It’s common for language barriers to arise during an international conference call. The nature of a global teleconference virtually guarantees that participants come from different backgrounds and speak different languages.
While it’s impossible to completely erase language barriers amongst a geographically diverse audience, you can do your part to be an effective communicator. Below are a few tips to help overcome potential language problems.
- Include language details in your international conference call’s invitation. By stating clearly in the invitation which language will be spoken, your audience will be better able to decide if attending the international conference call makes sense. If you intend to hold two or more versions of the call in different languages, make sure to include the details for those calls in the invitation. For example, you could say something like, “This call will be conducted in English. A Portuguese version will take place on (date/time) followed by a Spanish conference call on (date/time).”
- Speak slowly. Non-native speakers will appreciate the slower pace which helps them to process what’s been said.
- Avoid slang, cliches, and colloquialisms. They simply do not translate well. In fact, they probably won’t make sense whatsoever. For example, if you intend to start a project right away, saying “let’s get this ball rolling” could confuse non-native speakers and have them wondering what a ball has to do with anything. Instead, be clear and say “I want to start this project immediately.”
- Send out a detailed agenda. The more you can fill in the blanks in advance, the better. By having a detailed agenda in place, each participant can quickly determine the general topic of discussion which provides extra context to the conversation.
- Consider using an interpreter. Interpreters may be necessary in some situations. Due to the nature of an international conference call, you can use a “virtual” interpreter located in any country. Just as regular participants dial into the teleconference from their phones, the same is true of an interpreter.
- Consider allowing personal interpreters. Some participants may want to use their own personal interpreters or even a trusted family member to help them understand what has just been said. If the content of the call is not proprietary or confidential, this can be helpful to individuals. If you’re concerned about confidentiality, it may be necessary to require a non-disclosure agreement. If personal interpreters will be used by participants, make sure to instruct those individuals how to mute their lines so the interpretation remains private.
- Record the international conference call and make the recording available to participants after the fact. Some participants may appreciate being able to go back and listen to the teleconference afterwards to ensure that they didn’t miss anything.
- Have the recording transcribed. Sending a transcription of the international conference call is another way to help non-native speakers get more out of the call. In addition to sending a word-for-word transcription, or as an alternative, you could also send a synopsis that summarizes the key points.
- Have the recording or transcription translated.
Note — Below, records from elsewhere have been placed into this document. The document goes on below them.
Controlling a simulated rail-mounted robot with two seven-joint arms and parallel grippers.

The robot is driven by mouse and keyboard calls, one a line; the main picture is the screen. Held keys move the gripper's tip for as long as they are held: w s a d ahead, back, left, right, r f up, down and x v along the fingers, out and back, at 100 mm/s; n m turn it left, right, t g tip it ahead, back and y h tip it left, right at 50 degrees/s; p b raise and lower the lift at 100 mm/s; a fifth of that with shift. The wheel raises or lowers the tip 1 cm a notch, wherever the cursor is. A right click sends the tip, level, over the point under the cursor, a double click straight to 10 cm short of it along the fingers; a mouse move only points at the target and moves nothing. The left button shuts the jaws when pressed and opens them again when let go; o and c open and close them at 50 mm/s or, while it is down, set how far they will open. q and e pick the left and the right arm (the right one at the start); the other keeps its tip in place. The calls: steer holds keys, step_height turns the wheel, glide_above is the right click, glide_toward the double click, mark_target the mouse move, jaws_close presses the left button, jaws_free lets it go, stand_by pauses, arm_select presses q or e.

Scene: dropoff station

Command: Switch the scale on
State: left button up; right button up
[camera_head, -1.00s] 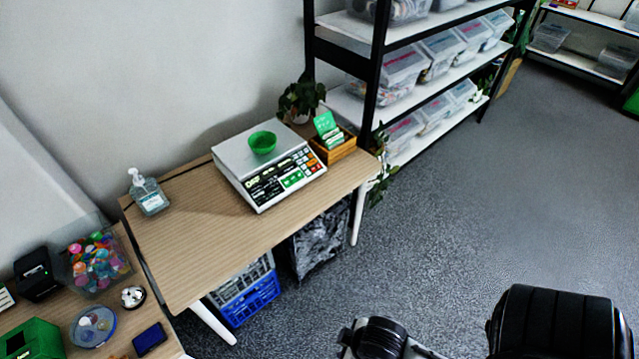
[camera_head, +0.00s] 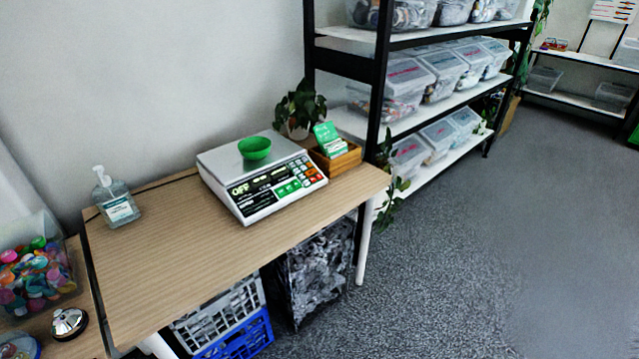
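The scale (camera_head: 262,188) stands on the wooden table, near its back right part. It has a silver weighing plate and a sloped front panel with a dark display and colored buttons. The display (camera_head: 240,189) reads "OFF" at its left end. A green bowl (camera_head: 255,148) sits on the weighing plate. Neither of my grippers shows in the head view now.
The wooden table (camera_head: 150,265) has bare space left of the scale. A sanitizer bottle (camera_head: 116,198), a potted plant (camera_head: 299,108) and a wooden card box (camera_head: 336,158) stand around the scale. Crates (camera_head: 235,335) lie beneath. A shelf rack (camera_head: 350,122) stands right. Grey floor is open.

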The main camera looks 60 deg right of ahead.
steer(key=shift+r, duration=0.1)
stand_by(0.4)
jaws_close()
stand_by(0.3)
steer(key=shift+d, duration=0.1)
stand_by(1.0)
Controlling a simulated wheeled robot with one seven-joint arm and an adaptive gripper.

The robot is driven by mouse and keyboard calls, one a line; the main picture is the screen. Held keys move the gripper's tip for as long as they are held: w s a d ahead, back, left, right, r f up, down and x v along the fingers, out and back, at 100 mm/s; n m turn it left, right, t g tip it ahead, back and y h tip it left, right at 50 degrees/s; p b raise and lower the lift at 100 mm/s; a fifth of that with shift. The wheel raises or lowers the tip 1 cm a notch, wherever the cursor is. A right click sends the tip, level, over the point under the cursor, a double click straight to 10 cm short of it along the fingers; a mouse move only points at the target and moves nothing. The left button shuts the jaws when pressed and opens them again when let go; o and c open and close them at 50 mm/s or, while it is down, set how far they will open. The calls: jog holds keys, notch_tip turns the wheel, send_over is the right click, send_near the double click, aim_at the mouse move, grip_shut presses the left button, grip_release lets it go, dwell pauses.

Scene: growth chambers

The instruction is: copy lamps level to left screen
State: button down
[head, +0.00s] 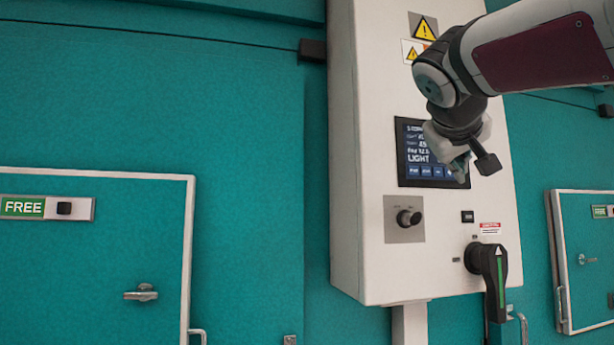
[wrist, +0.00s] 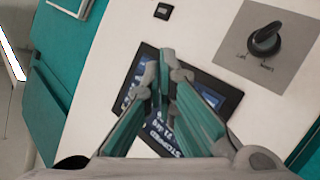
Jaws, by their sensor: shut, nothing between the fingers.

Another option is to translate the recording or transcription. For example, if the primary languages of participants are English and Portuguese, you could conduct the call in English, record it, and then have it translated into Portuguese.
- Encourage questions. Another option is to recognize potential language barriers from the beginning and encourage participants to “raise their hands” or interrupt you if something doesn’t quite make sense. By alerting you to sections that don’t make sense, you have the opportunity to rephrase your statements or clarify. This can also help you improve your presentation as you learn more about what trips up your audience. For example, you may realize that you use cliches far too often. With this realization, you can then pay more attention to your own speak patterns and habits.
- Issue a post-teleconference survey. Have participants fill out an anonymous survey after the global teleconference. This can alert you to communications issues that participants may have been hesitant to raise during the call. One of the questions you might include on the survey is this: Describe anything that you feel was unclear during the call? From there, use this feedback to write up a short letter clarifying any key points that may have been misunderstood.
International conference calls bring with them the potential for communications problems due to language differences.
It’s not easy, but it is possible to communicate despite language barriers.